Pero no todo es desventajas: obligado a estar presente – cuesta evadirse con algo así trayendo la atención al cuerpo una y otra vez – descubrí mi baja tolerancia a tratar con las inseguridades ajenas y a los límites estúpidos que aceptamos como leyes inviolables de conducta; me fui dando cuenta del tiempo precioso que uno pierde buscando encajar en las expectativas de otros, de la energía que gastamos intentando demostrar que somos correctos. Tomé consciencia de los momentos maravillosos que perdí siendo «políticamente correcto»; de las oportunidades de besar y «putear» (en el Río de la Plata, insultar, mandar al infierno a alguien) que dejé pasar; de la atención que robé a quienes amo porque la desperdicié tratando de agradar a gente desagradable.

Un día decidí que sólo me dedicaría a enamorarme y enamorar. Enamorándome de mí enamoré a otros; enamorándome de otros me enamoro más de mí. No pierdo oportunidad de decirlo: «enamórate de ti».

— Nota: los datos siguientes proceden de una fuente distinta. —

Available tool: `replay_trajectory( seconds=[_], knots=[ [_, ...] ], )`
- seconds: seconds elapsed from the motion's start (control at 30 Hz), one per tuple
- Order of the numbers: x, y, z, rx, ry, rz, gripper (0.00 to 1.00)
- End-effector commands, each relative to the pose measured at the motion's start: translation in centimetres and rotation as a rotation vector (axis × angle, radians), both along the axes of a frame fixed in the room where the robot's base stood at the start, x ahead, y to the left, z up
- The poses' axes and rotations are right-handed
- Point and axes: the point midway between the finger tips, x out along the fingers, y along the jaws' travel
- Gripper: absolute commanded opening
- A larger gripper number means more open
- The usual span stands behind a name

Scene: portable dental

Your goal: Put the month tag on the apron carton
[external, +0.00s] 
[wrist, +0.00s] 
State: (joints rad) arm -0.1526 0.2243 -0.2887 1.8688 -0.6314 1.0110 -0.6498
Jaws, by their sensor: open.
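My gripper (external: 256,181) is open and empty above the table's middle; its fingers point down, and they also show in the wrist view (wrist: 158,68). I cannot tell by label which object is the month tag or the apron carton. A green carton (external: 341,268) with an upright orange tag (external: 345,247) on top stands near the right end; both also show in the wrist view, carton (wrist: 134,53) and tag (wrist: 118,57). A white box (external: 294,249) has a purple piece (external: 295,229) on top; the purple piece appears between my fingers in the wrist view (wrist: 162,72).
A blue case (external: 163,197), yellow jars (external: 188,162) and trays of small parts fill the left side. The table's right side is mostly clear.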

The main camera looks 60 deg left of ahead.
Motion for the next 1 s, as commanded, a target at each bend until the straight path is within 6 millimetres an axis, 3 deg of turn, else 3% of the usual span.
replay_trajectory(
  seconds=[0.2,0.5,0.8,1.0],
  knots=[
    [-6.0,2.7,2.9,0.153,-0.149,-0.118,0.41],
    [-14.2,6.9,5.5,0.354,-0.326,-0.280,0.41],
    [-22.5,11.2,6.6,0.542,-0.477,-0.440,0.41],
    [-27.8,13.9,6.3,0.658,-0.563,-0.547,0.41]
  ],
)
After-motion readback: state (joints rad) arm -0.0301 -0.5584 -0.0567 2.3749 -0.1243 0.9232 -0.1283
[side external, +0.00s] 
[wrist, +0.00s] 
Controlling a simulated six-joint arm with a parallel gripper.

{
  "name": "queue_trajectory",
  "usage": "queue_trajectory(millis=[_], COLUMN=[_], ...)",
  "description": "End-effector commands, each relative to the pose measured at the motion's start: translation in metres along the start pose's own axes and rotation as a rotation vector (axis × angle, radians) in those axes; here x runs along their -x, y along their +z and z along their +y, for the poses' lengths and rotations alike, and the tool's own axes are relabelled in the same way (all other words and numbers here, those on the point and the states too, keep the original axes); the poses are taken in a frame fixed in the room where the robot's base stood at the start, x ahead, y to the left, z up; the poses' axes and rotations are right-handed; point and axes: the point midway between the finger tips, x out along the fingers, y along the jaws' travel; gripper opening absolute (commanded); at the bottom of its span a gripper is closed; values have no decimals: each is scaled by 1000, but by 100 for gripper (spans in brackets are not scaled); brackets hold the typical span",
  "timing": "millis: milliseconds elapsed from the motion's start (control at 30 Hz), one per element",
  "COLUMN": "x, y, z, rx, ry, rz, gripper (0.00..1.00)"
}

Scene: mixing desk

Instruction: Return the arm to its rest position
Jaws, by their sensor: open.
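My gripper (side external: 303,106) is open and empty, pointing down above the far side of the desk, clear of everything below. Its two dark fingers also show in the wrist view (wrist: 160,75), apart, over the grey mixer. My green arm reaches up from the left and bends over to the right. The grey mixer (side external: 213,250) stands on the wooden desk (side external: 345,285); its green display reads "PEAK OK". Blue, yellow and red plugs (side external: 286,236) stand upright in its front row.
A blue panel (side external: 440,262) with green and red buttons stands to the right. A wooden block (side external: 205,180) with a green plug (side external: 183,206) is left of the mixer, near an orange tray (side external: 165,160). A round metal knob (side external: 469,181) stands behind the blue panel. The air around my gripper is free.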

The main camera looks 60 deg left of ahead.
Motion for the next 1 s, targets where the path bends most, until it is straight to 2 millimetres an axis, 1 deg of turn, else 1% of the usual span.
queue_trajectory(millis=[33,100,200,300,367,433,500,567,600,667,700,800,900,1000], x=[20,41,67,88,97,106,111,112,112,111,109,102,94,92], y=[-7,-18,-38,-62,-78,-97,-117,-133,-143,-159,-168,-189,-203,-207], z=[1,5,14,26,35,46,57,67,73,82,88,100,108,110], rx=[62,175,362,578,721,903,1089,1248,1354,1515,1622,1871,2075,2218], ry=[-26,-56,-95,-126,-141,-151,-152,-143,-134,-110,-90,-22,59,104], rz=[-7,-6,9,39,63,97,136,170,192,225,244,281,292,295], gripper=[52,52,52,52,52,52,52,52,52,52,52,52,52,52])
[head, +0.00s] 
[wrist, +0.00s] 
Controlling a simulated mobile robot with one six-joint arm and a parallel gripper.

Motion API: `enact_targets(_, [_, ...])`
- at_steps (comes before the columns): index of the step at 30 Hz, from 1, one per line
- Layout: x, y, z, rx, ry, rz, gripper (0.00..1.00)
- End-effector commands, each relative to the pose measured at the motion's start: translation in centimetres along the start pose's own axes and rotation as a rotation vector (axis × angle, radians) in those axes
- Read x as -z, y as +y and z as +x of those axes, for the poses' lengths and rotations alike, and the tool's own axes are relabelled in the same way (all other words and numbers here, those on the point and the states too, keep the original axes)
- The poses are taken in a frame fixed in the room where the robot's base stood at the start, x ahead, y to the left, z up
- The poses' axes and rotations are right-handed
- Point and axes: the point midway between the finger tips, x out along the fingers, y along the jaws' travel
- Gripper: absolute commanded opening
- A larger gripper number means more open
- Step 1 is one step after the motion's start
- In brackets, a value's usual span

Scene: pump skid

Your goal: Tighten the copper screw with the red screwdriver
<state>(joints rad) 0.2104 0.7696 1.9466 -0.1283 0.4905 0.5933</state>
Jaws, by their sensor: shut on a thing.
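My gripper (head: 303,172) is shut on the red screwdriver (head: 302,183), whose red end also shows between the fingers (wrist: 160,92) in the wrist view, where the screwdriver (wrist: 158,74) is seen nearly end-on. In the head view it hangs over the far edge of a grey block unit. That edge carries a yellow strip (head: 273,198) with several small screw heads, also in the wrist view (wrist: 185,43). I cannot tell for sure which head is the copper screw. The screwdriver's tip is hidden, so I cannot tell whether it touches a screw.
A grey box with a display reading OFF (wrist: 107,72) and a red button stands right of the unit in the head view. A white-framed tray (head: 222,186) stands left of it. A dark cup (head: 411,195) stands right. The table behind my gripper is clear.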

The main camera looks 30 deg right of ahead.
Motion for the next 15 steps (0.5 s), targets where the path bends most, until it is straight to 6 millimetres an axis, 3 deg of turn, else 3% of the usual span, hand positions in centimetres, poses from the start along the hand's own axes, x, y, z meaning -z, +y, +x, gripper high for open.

Ayer en la tarde preprarábamos una merienda con Dharma, mi hija menor. Ella – de 14 años – llevaba buen rato abstraída en sus pensamientos; yo, en los míos. De pronto la miro y noto su nariz y ojitos rojos, entonces le pregunto:

– “¿Todo bien, amor?”

– “Sí, todo bien” – responde visiblemente conmovida. Insisto:

– “¿Segura?”

– “Sí, segura”

La observo, respetando su espacio. Pasan unos minutos, se levanta de su asiento, viene hacia mí con sus brazos abiertos, se sienta en mis piernas, me abraza y comienza a llorar. La abrazo en silencio; espero.

Pasan los minutos y su llanto sigue sin pausa. No había angustia, era un llanto abundante pero sereno, podría decir que amable. Así estuvo, cuando menos, 20 minutos. De pronto, en medio de su llanto la oigo reír, también serenamente. Me sorprendió aquello y pregunté:

– “¿Estás riendo?”

– “Jeje! Sí”

“Ok. Ok. Ya que no me contaste la pena, contame el chiste” – pedí.

“No hay pena” – dijo riendo entre sollozos, – “Me di cuenta que me amo

– “No entendí bien” – dije. Ella prosiguió:

– “Que me di cuenta que me amo, me gusto como soy: amo ser quien soy, con mis olores, mis arruguitas de adolescente; me gusta mi pancita, amo mi pelo, mis ojos mis labios. Me gusto. No necesito la aprobación de nadie para ser feliz. Si quiero llorar lloro, si quiero reír, río; nadie decide como me siento.”

Gracias papá: lo aprendí contigo”.

Este es el más maravilloso regalo que mis decisiones me han dado.